Weaknesses: - This paper presents two flipping method for generating corrupted labels: Uniform and Pair. However, it is confusing that the method from previous works uses a different flipping method such as 'Symmetric' and 'Asymmetric' from [28], [39], or [43]. And they are all compared with the method of Uniform and Pair in this article, which are not in previous works. It is curious why the two flipping is proposed and used for comparison to previous works. - Though the proposed method is compared to many previous works, the number of the dataset used is limited(two dataset CIFAR 10/100 from similar domain and Clothing1M). Authors need to consider giving performance comparison to other datasets so that the excellence of the method be stood out.

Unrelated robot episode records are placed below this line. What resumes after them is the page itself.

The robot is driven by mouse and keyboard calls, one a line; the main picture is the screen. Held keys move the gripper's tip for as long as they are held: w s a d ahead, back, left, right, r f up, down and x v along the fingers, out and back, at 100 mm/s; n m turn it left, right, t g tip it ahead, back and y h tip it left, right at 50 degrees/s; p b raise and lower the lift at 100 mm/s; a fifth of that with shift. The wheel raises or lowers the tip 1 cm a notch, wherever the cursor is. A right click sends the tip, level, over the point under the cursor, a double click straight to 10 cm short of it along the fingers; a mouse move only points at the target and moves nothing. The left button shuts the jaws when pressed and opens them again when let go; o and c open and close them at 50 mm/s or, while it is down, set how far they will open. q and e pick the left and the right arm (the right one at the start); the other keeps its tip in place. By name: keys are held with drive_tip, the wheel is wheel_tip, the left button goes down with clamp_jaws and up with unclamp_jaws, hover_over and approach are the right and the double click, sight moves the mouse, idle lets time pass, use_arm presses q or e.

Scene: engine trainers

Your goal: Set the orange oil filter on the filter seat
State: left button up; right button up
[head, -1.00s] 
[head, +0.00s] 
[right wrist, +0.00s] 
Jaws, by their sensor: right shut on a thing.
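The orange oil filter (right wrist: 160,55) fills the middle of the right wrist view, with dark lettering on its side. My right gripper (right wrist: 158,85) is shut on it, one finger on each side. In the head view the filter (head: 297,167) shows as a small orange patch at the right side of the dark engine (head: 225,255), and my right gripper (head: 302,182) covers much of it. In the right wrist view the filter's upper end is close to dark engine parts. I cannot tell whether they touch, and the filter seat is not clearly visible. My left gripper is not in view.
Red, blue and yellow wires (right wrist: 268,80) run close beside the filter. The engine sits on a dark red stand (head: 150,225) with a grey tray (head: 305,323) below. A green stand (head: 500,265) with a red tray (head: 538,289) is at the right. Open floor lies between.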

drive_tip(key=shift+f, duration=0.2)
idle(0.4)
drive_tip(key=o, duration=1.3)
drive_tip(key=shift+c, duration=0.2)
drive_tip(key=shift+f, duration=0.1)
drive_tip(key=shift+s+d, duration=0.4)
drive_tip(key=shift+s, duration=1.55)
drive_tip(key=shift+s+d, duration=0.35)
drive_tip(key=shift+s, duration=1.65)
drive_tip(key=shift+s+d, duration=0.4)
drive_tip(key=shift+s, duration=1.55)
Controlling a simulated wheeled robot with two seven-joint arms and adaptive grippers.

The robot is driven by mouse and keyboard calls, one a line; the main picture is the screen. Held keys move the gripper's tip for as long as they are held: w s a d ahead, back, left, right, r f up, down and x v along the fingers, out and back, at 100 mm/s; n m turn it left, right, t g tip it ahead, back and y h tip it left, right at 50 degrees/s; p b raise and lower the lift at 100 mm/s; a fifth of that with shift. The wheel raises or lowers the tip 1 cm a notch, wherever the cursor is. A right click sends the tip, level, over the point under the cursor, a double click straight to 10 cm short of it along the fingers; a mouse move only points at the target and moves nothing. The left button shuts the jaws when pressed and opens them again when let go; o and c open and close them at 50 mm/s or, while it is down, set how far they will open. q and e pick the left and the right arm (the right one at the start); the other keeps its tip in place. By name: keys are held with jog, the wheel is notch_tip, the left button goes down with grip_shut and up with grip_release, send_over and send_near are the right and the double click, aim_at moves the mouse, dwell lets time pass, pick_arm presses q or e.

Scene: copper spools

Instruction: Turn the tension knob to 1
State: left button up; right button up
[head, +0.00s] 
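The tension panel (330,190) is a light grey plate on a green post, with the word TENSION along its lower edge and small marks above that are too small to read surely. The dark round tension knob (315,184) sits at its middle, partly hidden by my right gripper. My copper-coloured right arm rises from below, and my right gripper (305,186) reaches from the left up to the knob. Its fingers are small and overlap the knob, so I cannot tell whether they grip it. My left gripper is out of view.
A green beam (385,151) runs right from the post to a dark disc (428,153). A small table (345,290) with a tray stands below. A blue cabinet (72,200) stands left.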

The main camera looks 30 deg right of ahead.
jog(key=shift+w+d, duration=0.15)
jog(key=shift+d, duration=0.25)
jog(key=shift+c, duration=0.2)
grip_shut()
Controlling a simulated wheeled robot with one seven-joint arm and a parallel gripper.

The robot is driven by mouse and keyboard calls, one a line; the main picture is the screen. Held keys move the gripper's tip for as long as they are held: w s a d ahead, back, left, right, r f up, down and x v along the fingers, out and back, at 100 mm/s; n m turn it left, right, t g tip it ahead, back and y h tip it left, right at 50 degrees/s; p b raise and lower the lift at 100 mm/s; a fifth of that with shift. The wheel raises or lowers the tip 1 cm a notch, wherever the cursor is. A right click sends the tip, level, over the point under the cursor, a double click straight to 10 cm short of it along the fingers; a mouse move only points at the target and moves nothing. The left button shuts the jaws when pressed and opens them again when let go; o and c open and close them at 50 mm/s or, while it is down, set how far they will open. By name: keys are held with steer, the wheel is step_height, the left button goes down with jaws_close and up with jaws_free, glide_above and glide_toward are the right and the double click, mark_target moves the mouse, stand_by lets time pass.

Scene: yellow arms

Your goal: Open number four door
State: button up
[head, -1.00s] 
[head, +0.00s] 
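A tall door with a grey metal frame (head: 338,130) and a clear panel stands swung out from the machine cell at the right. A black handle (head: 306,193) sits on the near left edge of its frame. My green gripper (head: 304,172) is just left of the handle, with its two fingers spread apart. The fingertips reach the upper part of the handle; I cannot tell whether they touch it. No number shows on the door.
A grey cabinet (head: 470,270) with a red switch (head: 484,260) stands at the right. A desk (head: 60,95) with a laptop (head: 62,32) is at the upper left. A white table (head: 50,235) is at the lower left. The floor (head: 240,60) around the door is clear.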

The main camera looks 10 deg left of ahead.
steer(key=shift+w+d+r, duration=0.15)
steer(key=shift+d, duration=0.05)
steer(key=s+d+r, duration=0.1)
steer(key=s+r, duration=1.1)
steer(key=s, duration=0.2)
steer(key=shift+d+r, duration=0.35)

Correctness: All the claims and methods are proved by the theoretical background. And the proposed method is applied to empirical studies for validating its effectiveness.

Clarity: Overall, this paper is well organized and logical. But one thing to comment is that it would be better if there are more explanations for the algorithm. Figure 2 is well illustrated. But the figure itself may be insufficient to clearly convey the complex idea to readers. Authors may consider to present the idea in detail with more figures or flow charts.

Relation to Prior Work: The study on dealing with noisy labels has a long history from the statistical learning field. By presenting related works and doing performance comparison to them, it is clear that the excellence of the proposals will be stood out.

Reproducibility: No

Additional Feedback: - Line 48-49 in Introduction : It is unclear to understand the meaning of the sentence. Is '.' right instead of ','? - Line 97 in Method : Authors may consider making 'early-stopped' more specific in the algorithm or equations. - As the proposed approach is composed of several procedures, there are some hyperparameters to be determined such as m or k. Is there any rule for finding proper value in a new problem? It may be helpful for practitioners who want to use the method.